Of the current court order, Mr. Jones, now a partner at Blank Rome LLP in Cincinnati, said: “I see no reason to disturb the order only to see the situation revert to what it was, to resegregate.”
When asked, Judge Weinstein would not discuss the recent Supreme Court on decision directly. While describing the court’s current membership as “superb intellects,” he added that “sometimes people who got to the top” lack an “understanding for how society really operates.” A district judge, with a courtroom of his own, is in a position “to see more,” Judge Weinstein said.
Judge Weinstein had seen plenty of this world by the time he was elevated to he bench. Born in 1921, he is a product of Brooklyn’s P.S. 205 and Abraham Lincoln High School. Elementary school was often so crowded that he took class not from behind a desk, but perched on a windowsill. During high school, he worked the docks; it was his third career: he had previously been a child actor and resold the clothespins he found under laundrylines. During World War II, while the Navy was still segregated, he served as an officer on a submarine.
The judge came to the bench from a professorship at Columbia and after service as the attorney for Nassau County. While liberals generally revere him, many conservatives consider him lawless, largely for his efforts to keep mass tort cases alive when some other judges might dismiss them.

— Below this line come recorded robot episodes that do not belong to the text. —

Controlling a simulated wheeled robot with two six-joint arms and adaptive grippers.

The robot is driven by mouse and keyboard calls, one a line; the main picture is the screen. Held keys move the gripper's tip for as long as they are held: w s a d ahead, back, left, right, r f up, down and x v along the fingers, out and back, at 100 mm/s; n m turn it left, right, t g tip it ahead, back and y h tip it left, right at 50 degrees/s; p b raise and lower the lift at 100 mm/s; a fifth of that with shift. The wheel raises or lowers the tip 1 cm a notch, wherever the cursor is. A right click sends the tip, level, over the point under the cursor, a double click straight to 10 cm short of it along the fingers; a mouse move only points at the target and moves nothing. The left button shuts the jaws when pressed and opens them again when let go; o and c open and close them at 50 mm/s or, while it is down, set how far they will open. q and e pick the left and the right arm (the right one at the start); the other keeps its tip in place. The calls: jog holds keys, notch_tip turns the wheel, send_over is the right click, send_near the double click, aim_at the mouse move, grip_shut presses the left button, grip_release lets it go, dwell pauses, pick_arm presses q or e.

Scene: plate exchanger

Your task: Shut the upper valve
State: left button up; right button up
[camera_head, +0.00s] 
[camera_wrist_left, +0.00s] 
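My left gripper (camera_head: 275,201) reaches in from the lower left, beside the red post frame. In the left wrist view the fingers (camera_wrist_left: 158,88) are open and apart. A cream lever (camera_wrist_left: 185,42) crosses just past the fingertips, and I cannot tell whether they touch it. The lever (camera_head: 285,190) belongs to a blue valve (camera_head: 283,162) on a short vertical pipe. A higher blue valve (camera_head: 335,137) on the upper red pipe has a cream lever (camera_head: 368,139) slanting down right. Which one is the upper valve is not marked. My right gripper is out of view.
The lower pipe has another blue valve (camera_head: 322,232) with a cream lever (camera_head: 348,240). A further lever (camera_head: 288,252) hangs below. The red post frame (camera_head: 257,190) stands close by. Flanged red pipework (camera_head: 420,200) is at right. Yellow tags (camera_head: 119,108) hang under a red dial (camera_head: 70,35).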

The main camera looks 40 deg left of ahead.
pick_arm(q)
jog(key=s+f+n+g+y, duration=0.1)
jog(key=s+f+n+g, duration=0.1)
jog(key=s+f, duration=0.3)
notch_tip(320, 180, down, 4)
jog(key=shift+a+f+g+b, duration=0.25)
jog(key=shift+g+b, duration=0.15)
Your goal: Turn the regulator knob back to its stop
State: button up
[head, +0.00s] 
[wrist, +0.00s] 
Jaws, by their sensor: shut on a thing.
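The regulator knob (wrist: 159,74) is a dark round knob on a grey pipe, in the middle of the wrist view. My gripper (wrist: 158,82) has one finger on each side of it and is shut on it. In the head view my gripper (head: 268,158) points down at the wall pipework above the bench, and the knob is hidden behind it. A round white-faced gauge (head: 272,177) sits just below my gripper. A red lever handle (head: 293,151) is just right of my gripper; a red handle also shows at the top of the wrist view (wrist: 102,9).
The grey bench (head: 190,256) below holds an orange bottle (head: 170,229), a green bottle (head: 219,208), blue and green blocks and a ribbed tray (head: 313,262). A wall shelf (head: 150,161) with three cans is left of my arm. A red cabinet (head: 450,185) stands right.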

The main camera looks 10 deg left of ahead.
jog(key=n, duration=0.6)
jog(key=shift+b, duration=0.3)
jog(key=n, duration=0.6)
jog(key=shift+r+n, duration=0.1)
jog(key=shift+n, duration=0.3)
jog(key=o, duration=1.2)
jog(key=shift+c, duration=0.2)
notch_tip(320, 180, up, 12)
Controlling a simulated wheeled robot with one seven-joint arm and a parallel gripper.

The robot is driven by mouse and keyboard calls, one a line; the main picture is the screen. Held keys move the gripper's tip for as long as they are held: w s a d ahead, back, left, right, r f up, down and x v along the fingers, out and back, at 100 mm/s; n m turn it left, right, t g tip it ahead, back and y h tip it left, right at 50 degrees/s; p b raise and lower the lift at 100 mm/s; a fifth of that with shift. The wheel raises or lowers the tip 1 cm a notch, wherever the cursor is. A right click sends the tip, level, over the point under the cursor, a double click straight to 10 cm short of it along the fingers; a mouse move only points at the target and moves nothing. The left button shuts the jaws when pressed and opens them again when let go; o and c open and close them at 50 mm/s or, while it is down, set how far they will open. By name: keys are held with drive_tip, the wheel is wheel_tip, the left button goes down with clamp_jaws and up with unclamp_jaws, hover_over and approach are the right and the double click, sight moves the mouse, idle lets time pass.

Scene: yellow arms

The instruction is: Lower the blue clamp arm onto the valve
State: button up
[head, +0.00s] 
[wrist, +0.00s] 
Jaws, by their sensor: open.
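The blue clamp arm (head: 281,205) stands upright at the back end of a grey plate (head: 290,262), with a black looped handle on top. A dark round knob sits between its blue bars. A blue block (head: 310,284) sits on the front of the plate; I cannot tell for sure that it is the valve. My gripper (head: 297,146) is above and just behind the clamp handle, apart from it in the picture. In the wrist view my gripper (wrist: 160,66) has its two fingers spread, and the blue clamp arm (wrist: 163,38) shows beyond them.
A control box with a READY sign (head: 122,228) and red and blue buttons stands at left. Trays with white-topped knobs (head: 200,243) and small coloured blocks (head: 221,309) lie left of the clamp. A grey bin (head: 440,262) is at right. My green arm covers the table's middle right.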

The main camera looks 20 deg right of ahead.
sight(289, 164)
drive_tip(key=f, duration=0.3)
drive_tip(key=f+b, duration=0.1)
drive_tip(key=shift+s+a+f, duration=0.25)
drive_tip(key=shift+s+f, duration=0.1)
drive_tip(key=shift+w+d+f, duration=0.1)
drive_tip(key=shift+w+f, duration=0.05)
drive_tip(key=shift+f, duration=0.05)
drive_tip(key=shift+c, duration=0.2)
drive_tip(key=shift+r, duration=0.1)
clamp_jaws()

In the early 1990s, when it came time to choose senior status, he turned to Justice Marshall, then retired from the Supreme Court, for advice. The correspondence between the two is framed beside the Brown v. Board of Ed brief.
“Now as an old man, I have to decide whether to take senior status or keep fighting the good fight as an active judge,” Judge Weinstein wrote. Justice Marshall didn’t give an up or down answer, but wrote, “You have, more than anyone I know of, contributed your share to the work of the federal judiciary.” Judge Weinstein took senior status, but has yet to lighten his docket.